▸ **RECORDS SHOWN**:
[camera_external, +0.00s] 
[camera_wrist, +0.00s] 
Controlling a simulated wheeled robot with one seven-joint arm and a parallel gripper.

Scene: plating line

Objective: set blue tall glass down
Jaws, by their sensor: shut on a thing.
...
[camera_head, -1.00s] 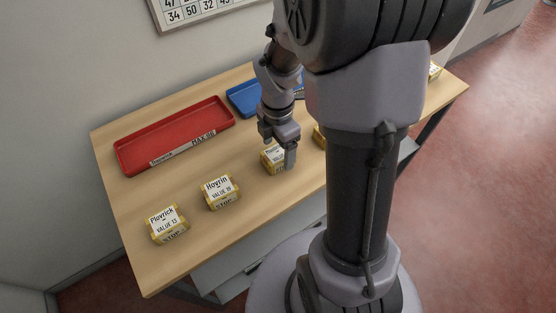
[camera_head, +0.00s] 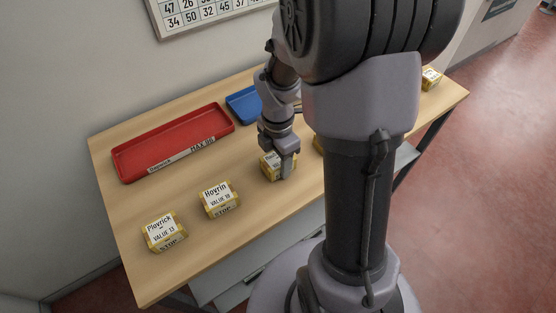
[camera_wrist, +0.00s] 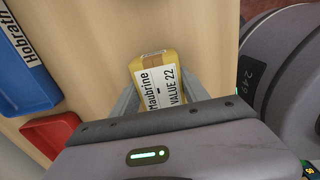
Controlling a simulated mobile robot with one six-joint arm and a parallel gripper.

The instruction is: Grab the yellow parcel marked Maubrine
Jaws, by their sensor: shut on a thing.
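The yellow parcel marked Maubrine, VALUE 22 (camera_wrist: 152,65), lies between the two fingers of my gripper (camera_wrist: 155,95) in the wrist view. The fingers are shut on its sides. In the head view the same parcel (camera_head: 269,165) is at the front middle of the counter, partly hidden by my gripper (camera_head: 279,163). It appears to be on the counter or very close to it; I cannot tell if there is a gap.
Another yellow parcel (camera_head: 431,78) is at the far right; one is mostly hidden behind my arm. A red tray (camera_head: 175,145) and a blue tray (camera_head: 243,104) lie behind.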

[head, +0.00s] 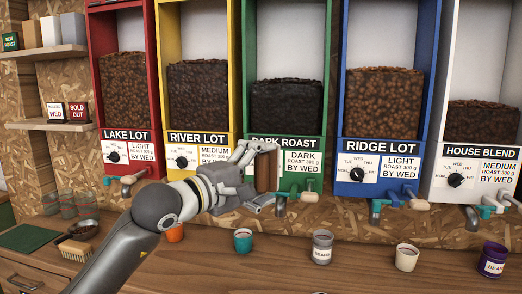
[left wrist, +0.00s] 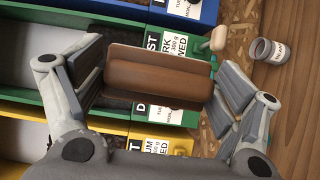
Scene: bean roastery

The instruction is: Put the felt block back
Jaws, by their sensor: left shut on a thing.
==
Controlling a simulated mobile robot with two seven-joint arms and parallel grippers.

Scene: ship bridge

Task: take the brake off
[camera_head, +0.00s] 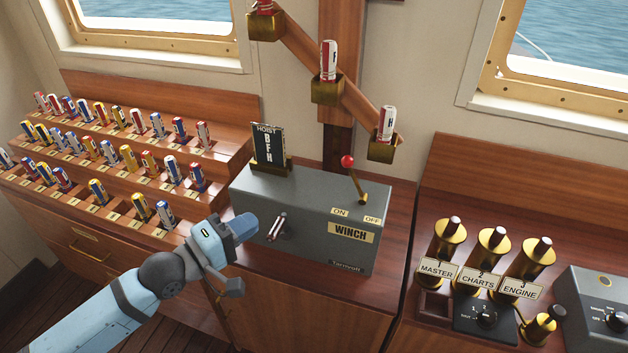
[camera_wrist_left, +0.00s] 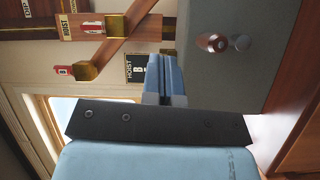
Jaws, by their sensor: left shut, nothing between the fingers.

▸ **PROBLEM DETAILS**: Across the entries, how many lines hold the word "Controlling"? Say only the number.

▸ **SOLUTION**: 3